Cooking the Books: The Price of Bread (2008)

The Cooking the Books column from the February 2008 issue of the Socialist Standard

The price of bread went up by 10 percent last year and is likely to go up again this year. Wheat is a commodity, something produced primarily for sale not use; in fact it is a world commodity traded on world markets and so subject to international speculators betting on its future price going up or down. Its price is fixed by trading in Chicago where speculators as well as genuine buyers and sellers meet electronically. The Times (18 December) reported that "the Chicago wheat price has risen from about $5 a bushel in the fourth quarter of last year to reach $10.09 yesterday".

As wheat is the main ingredient of bread what happens in Chicago in the end affects the price of bread too. That the price of such an everyday item depends on world developments is a striking illustration of the world-wide nature of production today and one of the reasons why socialists say that the basis for a world socialist society already exists today.
The price of wheat is fixed in Chicago because the US is the biggest exporter of wheat, from its highly productive prairie farms. According to estimates by the International Grains Council, in 2007 of the 56 million tonnes produced in the US, 32 million were exported. The other major exporters were Canada (15 million), Russia (12 million), EU (10 million) and Argentina (10 million). (See the following link). Normally Australia would be the second biggest exporter but a prolonged drought there reduced its 2007 output.

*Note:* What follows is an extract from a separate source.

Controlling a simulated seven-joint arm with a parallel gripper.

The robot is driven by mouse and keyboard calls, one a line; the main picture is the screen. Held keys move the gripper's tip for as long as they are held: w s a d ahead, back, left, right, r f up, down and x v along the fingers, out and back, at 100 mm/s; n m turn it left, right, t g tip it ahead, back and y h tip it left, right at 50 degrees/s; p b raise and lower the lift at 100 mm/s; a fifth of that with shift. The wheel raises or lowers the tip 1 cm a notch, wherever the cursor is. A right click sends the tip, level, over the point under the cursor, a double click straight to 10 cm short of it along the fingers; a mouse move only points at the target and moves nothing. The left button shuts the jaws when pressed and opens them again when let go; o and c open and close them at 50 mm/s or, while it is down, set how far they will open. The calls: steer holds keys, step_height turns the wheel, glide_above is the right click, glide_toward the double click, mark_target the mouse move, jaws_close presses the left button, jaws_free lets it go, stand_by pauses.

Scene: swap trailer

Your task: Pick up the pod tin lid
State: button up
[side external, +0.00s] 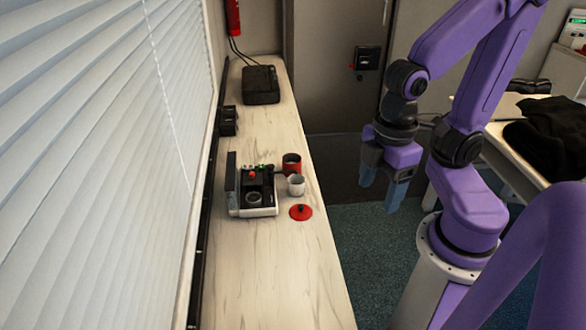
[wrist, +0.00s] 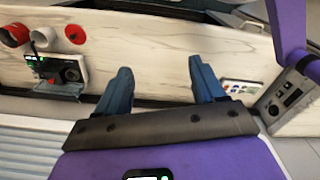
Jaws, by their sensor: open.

The IGC forecasts that world wheat consumption in 2007/8 will be 611 million tonnes whereas production in 2007 will only have been 603 million. So countries have been digging into their reserves and will be looking to replenish them. Hence the current rise in the world price of wheat. There is even talk of this being the biggest wheat shortage in history.

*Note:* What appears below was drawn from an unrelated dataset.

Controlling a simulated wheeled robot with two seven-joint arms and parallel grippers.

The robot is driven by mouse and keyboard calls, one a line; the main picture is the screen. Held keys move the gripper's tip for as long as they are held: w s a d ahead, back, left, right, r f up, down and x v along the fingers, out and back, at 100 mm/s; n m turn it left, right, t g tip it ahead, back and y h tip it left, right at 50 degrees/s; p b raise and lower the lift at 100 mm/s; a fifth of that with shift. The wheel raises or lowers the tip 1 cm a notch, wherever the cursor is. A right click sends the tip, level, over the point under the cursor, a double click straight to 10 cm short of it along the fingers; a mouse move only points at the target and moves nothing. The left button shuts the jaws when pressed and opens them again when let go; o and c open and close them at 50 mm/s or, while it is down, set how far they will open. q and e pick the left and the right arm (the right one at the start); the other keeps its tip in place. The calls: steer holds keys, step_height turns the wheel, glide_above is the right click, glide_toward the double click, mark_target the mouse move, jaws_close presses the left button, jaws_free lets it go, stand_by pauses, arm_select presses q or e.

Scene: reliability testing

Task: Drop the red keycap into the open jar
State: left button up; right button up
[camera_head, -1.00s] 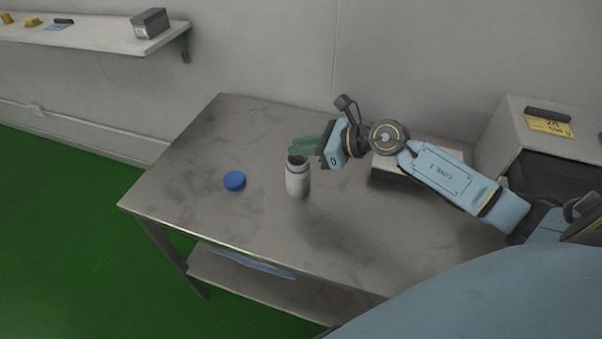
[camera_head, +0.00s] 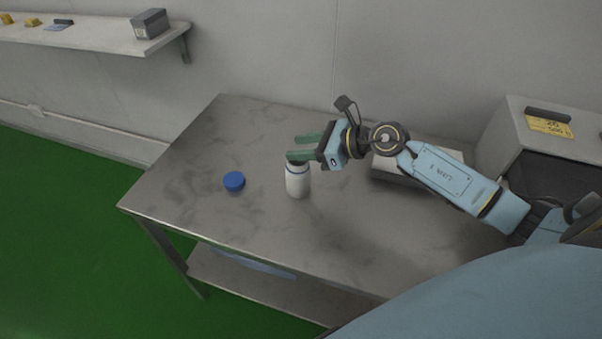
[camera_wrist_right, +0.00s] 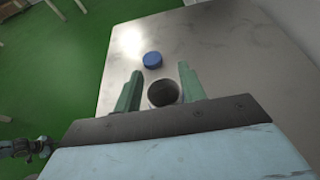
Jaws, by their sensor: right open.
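The open jar (camera_head: 298,184) is white with a thin blue band and stands upright on the metal table. My right gripper (camera_head: 294,147) is open just above the jar's mouth, its green fingers spread apart. In the right wrist view the jar (camera_wrist_right: 163,93) shows its dark round mouth beyond and between the fingers of the right gripper (camera_wrist_right: 160,70), nearer the right finger. I cannot see the red keycap in any view; the jar's inside is too dark to tell. My left gripper is not in view.
A blue round lid (camera_head: 234,181) lies on the table (camera_head: 200,150) left of the jar. A low grey box (camera_head: 400,176) lies behind my right forearm, and a large grey cabinet (camera_head: 510,118) stands at the right.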

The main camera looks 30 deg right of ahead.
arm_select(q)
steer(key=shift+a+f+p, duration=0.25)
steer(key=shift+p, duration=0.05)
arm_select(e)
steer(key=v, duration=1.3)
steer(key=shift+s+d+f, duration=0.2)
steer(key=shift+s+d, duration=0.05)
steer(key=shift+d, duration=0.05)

As the price of wheat rises so it becomes profitable to plant more land with it, either by switching from something else or by bringing previously unused land back into cultivation. This latter is what has happened in Europe. Meeting in Brussels on 26 September EU agriculture ministers agreed to fix a zero "set-aside" rate for the autumn 2007 and spring 2008 sowings. The press release went on: "The change comes in response to the increasingly tight situation on the cereals market. It should increase next year's cereals harvest by at least 10 million tonnes".

Set-aside is the scheme under which EU farmers are paid not to grow food. In the past they were encouraged just to let the land lie fallow but, more recently with the rise of an environmentalist conscience, the scheme has been justified in terms of creating nature reserves and restoring "natural" wildernesses. That the whole scheme is in effect being suspended and previously set-aside land brought back into cultivation, in response to rising world wheat prices, exposes the real reason for set-aside: maintaining crop prices by reducing supply – while the world poor starve.

Which confirms what socialists have long said, that the world could produce more food if the aim of production was the satisfaction of human needs. People are starving simply because they lack the means to pay, not because the food cannot be produced – as this new output demonstrates, there is plenty of scope for increasing supply.